We can be very comfortable in the church in accepting the role of the pastor, teacher and evangelist. To some extent we’re content with the prophet until he/she says something we don’t like, but the apostolic ministry is something many of us have trouble with or simply don’t recognise.

There are three sense in which ‘apostles’ existed/exist.

First, there are those who saw the resurrected body of Jesus and were given the great commission first. We call them ‘the apostles’. I am sure you know the linguistic roots of the word simple means the ones what are sent. In that sense, Jesus was the first great apostle because he was sent from the Father and he then says to the disciples, now I send you. So there is that first pioneer apostles, which included Paul because the Lord also appeared to him and gave him that initial commission.

Second, there are apostles today. Ephesians 4 clearly says that apostles are given for the church today. Of course, not in the sense of ones who’ve seen the risen body of the Lord in front of them, but in the sense that they are called and annointed with a ministry of starting new churches and pioneering in new places with new ways, providing new wineskins for the new wine. In that way, you could say William Booth was clearly an apostle.

Thirdly, there is a sense in which the whole church has to be apostolic without everying necessarily being apostles. In the same way that not all are evangelists but all occassionally do evangelism, I feel the church is called to be ‘apostolicly’ mobile in as much as we’re all sent, we all have that commission upon us. We must be boldly asking the questions ‘what is it you are asking me to do?’ I believe God may have an apostolic task for many of us in the sense of there being some thing he is asking us to do to advance the gospel in the world to stretch the church out and lead it to widen the skirts of its tent (thats Isaiah speak…check it out).

Why do I say all this? I guess Tracy and I are both sensing we’re about to be stepping out on an apostolic assignment. We’re leaving behind our key roles as teacher/pastor (Tracy) and prophet/evangelist (me) to a place which is clearly apostolic. All that God has been teaching us both in recent days and months has fuelled apostolic passion in us both. The appointment to Torry has finally made sense of all that we’ve sensed we’ve been called to begin building. Its an ideal place for creating new wineskines because there is very little at Torry at the moment.

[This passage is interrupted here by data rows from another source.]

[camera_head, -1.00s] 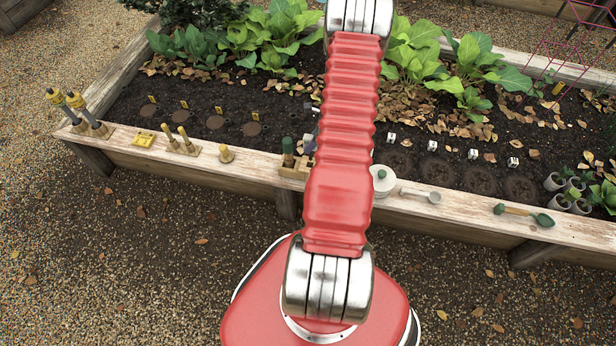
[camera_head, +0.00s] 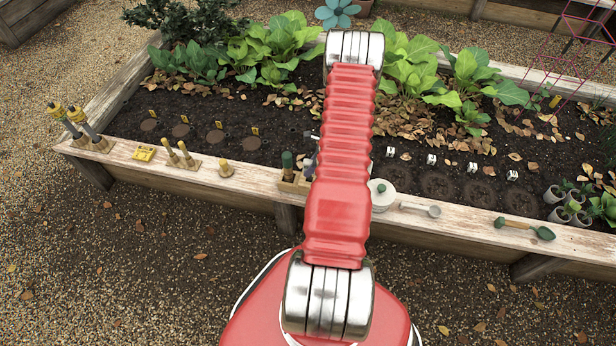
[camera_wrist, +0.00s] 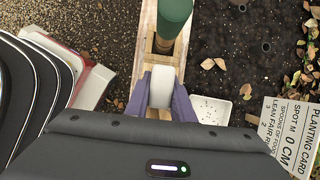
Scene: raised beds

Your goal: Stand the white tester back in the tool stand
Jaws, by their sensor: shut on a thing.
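The white tester (camera_wrist: 162,86) is between the two purple fingers of my gripper (camera_wrist: 163,92) in the wrist view, which are shut on it. The wooden tool stand (camera_wrist: 153,48) lies beneath and beyond it, over the bed's edge board. A green-handled tool (camera_wrist: 173,18) stands in the stand just past the tester. In the head view the tool stand (camera_head: 292,186) and green handle (camera_head: 287,162) show left of my red arm, which hides most of my gripper. I cannot tell whether the tester's lower end is in a slot or above the stand.
A white tray (camera_wrist: 211,110) and a planting card (camera_wrist: 290,133) lie on the right in the wrist view.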

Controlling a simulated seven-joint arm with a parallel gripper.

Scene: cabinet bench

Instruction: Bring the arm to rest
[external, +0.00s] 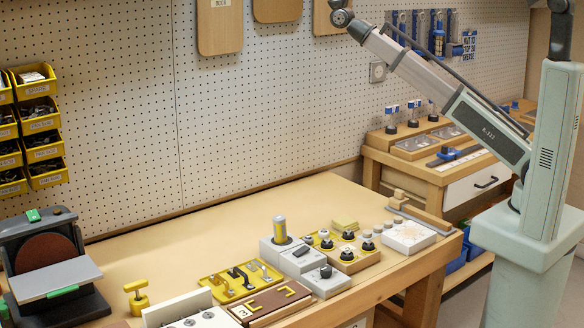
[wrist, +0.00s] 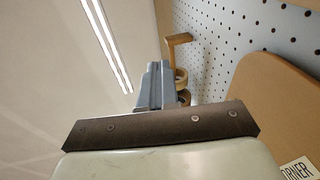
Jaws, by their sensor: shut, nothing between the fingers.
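My gripper shows in the wrist view, where its narrow grey-blue fingers (wrist: 155,82) stand together, shut and empty, beyond a dark screwed plate on a pale housing. It points up past the pegboard, clear of the bench. In the external view my arm (external: 430,82) reaches from its pale green column up and left to a round joint at the top edge. The gripper itself is out of that frame.
The pegboard (external: 130,110) stands close to the right in the wrist view, with a tan board (wrist: 280,105) hanging on it. A wooden bar and round tan pieces show beside the fingers. The bench (external: 180,235) holds small fixtures and a sander (external: 50,255), well below the arm.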

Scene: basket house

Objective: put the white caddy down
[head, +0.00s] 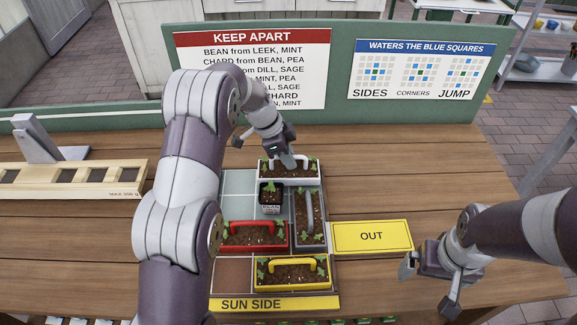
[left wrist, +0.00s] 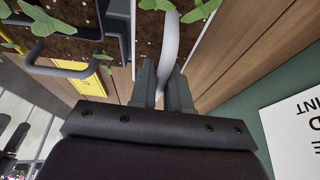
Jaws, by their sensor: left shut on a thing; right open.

I smile at the ‘the Clarks have been demoted’ school who still live in the world of moving from small corps to larger corps, to medium corps to big corps. I think my mother-in-law (and maybe others) thinks we’re taking steps backwards. Actually, if ever we’ve had a sense of being sent, its now.

More on Torry and the road there


So yeah….Aberdeen Torry is our new appointment which we will take up in August. It is a distinct community just south of the city centre of Aberdeen.

Torry contains a couple of the poorest 5% neighbourhoods in the whole of Scotland. In fact, the vast majority of Torry is within the 15% bracket of the poorest communities in Scotland. Don’t misunderstand, I’m not heading there with a million pounds, but I’m heading there with a whole lot of passion to see the broken restored, the oppressed released and the blind see.

At the core of my being, I believe that The Salvation Army only makes sense when we are reaching out to the poor with the life-giving message of the gospel. I think the fact that the Army has become middle class in many places is a sure sign that we’ve successfully managed to transform families and bits of society as we now have long term Salvationists, generations of families, who are ‘well healed’ financially and as far as societal standing goes. The big challenge for the Army is to continually be marching back into the city centres where life is messy or indeed to be lavishly giving to the poor in any setting.

Its probably safe to say that some people think we’re nuts…why we’d leave a lovely town and corps like Wick and all that brings to live in a place like Torry. By faith I can see Torry beautiful…I believe in that scriptural madandate to rebuild, restore and renew places long devastated (Isaiah 61:4).

If you can fill in the pieces and read between the lines of all that I’ve said over the last months it won’t be difficult for you to realise that on a very personal level, I’ve been struggling to work out our calling in the context we’re in. Our move is much more about us trying to follow what we really sense God saying and what we sense he wants to do in us and through us.

The really difficult thing for me has in trying so hard to be a faithful servant to the good folks at Wick I’ve felt increasingly less and less like myself and that I was starting to become someone different to who God made and is making me. There is only so long a person can do that sort of thing. Why did I do that? I guess its what I thought I had to do out of a place of just wanting to serve and trying to make this appointment work. We were appointed here, and duly came here in good faith. I can honeslty say that whilst we sensed the absolute rightness of an appointment in the Northern parts of Scotland, we’ve struggled all along with the ‘rightness’ of Wick. We’ve tried to make it work in faith the Army got it right. And certainly, the year has all been in God’s plan, I am sure of that.

The journey here has involved lots of difficult decisions, desperate conversations, sleepless but prayerful nights to get to this point. There are some people who’ve been on that journey with us, even a couple of people locally who we’ve been able to confide in. For this we are grateful, not only for their support but their discretion as we’ve worked stuff out.

There will not be few who will be having critical thoughts about us at the moment. Colleague officers, soldiers, friends, family. Folks who believe that the appointment system shouldn’t be challenged regardless of what it does or produces. I understand those things. Thing is…following God isn’t always as clear cut as following processes. Don’t we wish it was sometimes?

Anyway…difficult as it is been in getting to this point, it good now to be able to keep up the unwritten policy of my blogging of sharing what’s on my heart. Thanks to all who contribute to the discussion, publically and privately.